As an aside, the Slate article I used to find the letter notes that it is going to be difficult to understand for liberal audiences.  That may or may not be the case, but I'd argue that it's the responsibility of religious writers to make their arguments transparent to as wide an audience as possible.  Otherwise we are going to play the whack-a-mole game in debates of this type, where the arguments keep shifting like quicksand under our feet.

(3) To be treated with some caution, given the debate about the page.  I read the debate.  The criticisms didn't seem strong enough not to use this as a reference.

(4)  This is not a bride-price, but a sum of money or other resources given to the bride by the groom.  It is legally hers (though its payment may be deferred) and may function as a type of insurance should the husband later decide to divorce her, because the dower will have to be paid then if it has not been paid earlier.  See, however, the discussion of khula divorce here.

(5) The maintenance rights of the wife depend, however, on three conditions: validity of the marriage contract, the wife granting the husband sexual access at legal times and the wife obeying the husband's legal commands.  The latter two turn the wife into an employee of the husband.

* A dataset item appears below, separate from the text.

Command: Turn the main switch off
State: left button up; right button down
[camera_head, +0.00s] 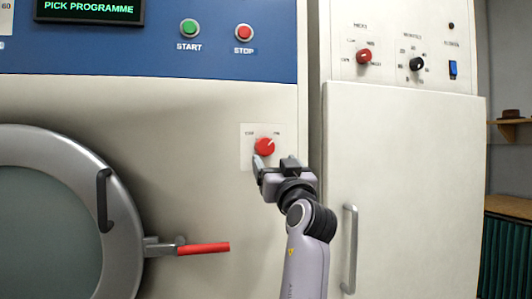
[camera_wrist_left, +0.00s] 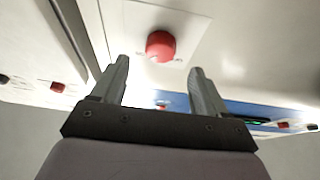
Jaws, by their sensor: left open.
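The main switch is a red rotary knob (camera_head: 264,147) on a small pale plate (camera_head: 247,159) on the machine's front panel. A light pointer mark on the knob points toward the upper right; the small labels either side are hard to read. My left gripper (camera_head: 274,162) is open just below and in front of the knob, with nothing between its fingers. In the left wrist view the knob (camera_wrist_left: 160,46) appears beyond the two spread fingertips (camera_wrist_left: 158,68), centred between them and apart from them. My right gripper is not in view.
A green START button (camera_head: 190,28) and red STOP button (camera_head: 244,33) sit above. A round door (camera_head: 120,183) with a red lever (camera_head: 203,249) is at left. A cabinet (camera_head: 400,170) with a vertical handle (camera_head: 349,248) and its own red knob (camera_head: 364,56) stands at right.

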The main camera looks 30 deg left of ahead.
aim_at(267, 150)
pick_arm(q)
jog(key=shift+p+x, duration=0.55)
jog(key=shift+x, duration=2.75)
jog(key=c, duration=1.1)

(6) The links to Syrian legal practice are roughly a decade old.  I have no idea how well the courts are functioning during the civil war.  My point is to view the imposition of stricter sharia against the background of sharia, rather than against some ideal of gender-equality.

(7)  It is also important to note that a Pew survey on the world's Muslims found that sharia is regarded as divine law by the majority of Muslims in seventeen of the twenty-three countries the survey covered.  Sixty-nine percent of the Iraqi respondents in the survey viewed sharia as the revealed word of God, and  91% of the Iraqi respondents  expressed a desire for it to be the law of their land.  The Pew survey did not find statistically significant differences between men and women in those beliefs.

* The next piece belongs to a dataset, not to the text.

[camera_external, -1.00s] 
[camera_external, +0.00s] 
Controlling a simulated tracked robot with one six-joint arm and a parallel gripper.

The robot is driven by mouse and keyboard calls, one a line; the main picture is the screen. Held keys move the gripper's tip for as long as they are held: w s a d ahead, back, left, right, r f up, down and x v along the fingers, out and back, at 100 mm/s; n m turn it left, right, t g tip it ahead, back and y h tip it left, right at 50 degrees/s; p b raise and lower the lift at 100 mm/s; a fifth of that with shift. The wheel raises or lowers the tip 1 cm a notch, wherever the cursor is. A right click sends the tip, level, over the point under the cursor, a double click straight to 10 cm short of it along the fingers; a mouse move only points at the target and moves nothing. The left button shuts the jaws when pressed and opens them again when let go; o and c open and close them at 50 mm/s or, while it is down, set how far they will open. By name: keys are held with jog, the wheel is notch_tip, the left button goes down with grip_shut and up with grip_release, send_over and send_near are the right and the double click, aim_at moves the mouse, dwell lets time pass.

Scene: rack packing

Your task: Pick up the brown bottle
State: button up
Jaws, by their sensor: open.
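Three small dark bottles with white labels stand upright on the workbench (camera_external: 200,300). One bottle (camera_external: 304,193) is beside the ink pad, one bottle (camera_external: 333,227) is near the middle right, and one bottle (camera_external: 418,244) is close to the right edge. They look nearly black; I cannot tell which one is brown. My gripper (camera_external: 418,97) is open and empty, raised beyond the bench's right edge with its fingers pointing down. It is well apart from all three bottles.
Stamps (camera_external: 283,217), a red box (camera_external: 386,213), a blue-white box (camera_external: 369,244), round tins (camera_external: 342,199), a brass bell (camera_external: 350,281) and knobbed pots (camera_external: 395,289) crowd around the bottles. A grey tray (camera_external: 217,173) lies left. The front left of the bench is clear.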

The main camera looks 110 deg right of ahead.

It's hard to argue against God.  Consider laws based on the Old Testament of the Bible.  If the majority of Christians were taught that those are revealed words of God, wouldn't most Christians then answer surveys of this kind in a manner matching the above findings for Muslims?

(8) I wish to point out that "complementary" roles here don't usually mean equal-but-different roles.  They are more akin to someone dividing a cake into one fourth and three-fourths.  The two are complementary in the sense that they make up the whole cake but they are not of equal size.

(9)  It is not possible to independently verify reports of these types.

(10)  The open letter to IS from over 120 Muslim clerics does not only condemn the group's interpretation of sharia in general, but makes a specific point (14) about its treatment of women:

In simple terms, you treat women like detainees and prisoners; they dress according to your whims; they are not allowed to leave their homes and they are not allowed to go to school.